When a country is not at war, propaganda can still be used. The government may use propaganda to change what people think about a political situation. A group may try to change the way people act towards an issue.

Propaganda under some countries, like dictatorships, is used along with censorship. While propaganda tries to give people false ideas, censorship forces the ones who disagree with propaganda to keep quiet. Then the propaganda can say everything, because nobody can question it in public.

Propaganda is also used to win people by tricking them. Some people say that cults use propaganda to get people to join them.

Examples for propaganda:

English propaganda against Germany in the First World War.
German propaganda against Poland to start the Second World War, see Attack on Sender Gleiwitz
Propaganda through mass media (print, radio and film) was used by the Soviet Union from beginning to end. Some great artists , like Sergei Eisenstein and El Lissitzky, helped them do it. Many others, such as Solzhenitsyn, did not.


Propaganda has been used in every known civilisation. It was used by Rameses II on his monuments in Ancient Egypt; it was used by Ancient Greek orators; it was used by Julius Caesar, and all Roman Emperors. The word itself is formed from propagate, meaning to multiply.

Propaganda was carried much further by the Sacra Congregatio de Propaganda Fide of the Catholic Church.[1] This committee, founded in 1622 by Pope Gregory XV, had action branches in most European countries.
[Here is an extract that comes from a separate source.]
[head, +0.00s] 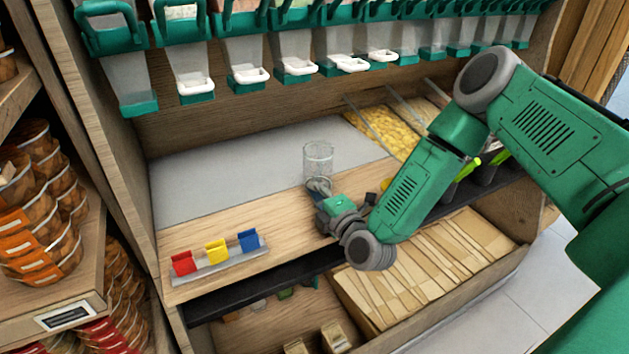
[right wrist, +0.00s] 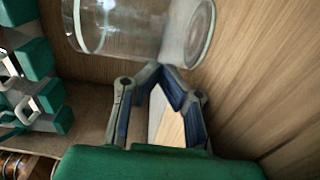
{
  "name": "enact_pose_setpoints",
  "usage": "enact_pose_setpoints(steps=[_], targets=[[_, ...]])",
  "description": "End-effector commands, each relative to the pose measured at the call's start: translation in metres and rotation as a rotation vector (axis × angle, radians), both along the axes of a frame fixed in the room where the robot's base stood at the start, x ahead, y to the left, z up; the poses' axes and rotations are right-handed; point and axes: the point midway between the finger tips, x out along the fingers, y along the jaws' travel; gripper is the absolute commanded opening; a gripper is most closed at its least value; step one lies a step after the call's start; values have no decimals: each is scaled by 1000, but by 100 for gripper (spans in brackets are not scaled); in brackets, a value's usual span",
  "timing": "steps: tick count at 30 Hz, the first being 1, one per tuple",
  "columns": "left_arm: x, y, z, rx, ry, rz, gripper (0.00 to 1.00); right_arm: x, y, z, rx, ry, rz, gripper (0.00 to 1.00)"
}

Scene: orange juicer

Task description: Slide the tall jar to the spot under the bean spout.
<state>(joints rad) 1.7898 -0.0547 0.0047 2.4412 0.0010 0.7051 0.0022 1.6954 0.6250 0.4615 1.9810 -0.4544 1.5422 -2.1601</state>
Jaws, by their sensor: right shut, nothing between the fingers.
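The tall jar (head: 318,158) is a clear, empty-looking glass cylinder. It stands upright at the front edge of the grey strip under the spouts. In the right wrist view the jar (right wrist: 125,28) appears sideways across the top. My right gripper (head: 318,185) is shut and empty, its tips just in front of the jar's lower part. In the right wrist view the gripper's fingertips (right wrist: 160,70) meet close to the jar's wall; I cannot tell whether they touch it. Several clear dispensers with white spouts (head: 298,66) hang above; I cannot tell which is the bean spout. My left gripper is out of view.
A small rack (head: 225,268) with red, yellow and blue clips lies on the wooden counter at left. Bins of yellow food (head: 385,130) stand right of the jar. Green-handled scoops (head: 468,168) are behind my right arm. The grey strip (head: 225,180) left of the jar is clear.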

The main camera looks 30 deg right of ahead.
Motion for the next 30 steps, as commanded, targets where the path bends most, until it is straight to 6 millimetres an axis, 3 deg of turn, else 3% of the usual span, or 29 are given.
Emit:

These were the local branches of the Inquisition, which sought out heretics. With torture and the threat of death by burning at the stake, they forced heretics to recant (to publicly withdraw their previous beliefs). The objective was to remove all challenges to the supremacy of the Church in matters of belief. The 1578 handbook for inquisitors noted "Punishment does not take place primarily and for the correction and good of the person punished, but for the public good in order that others may become terrified and weaned away from the evils they would commit".

Source: Wikipedia

Students will watch clips of "Triumph of the Will," the Nazi propaganda film, on YouTube and will then discuss the meaning of propaganda as well as deeper questions like why countries create propaganda films and if they are effective.

Source: You Tube

Disney's USA WWII Propaganda Film

THis video shows the propaganda from the American side. Students can compare with the Nazi film and look for comparisons and contrasts.

Source: You Tube

Phoster App

In groups of 5, students will create their own propaganda poster using this Phoster app. They will then present to the class.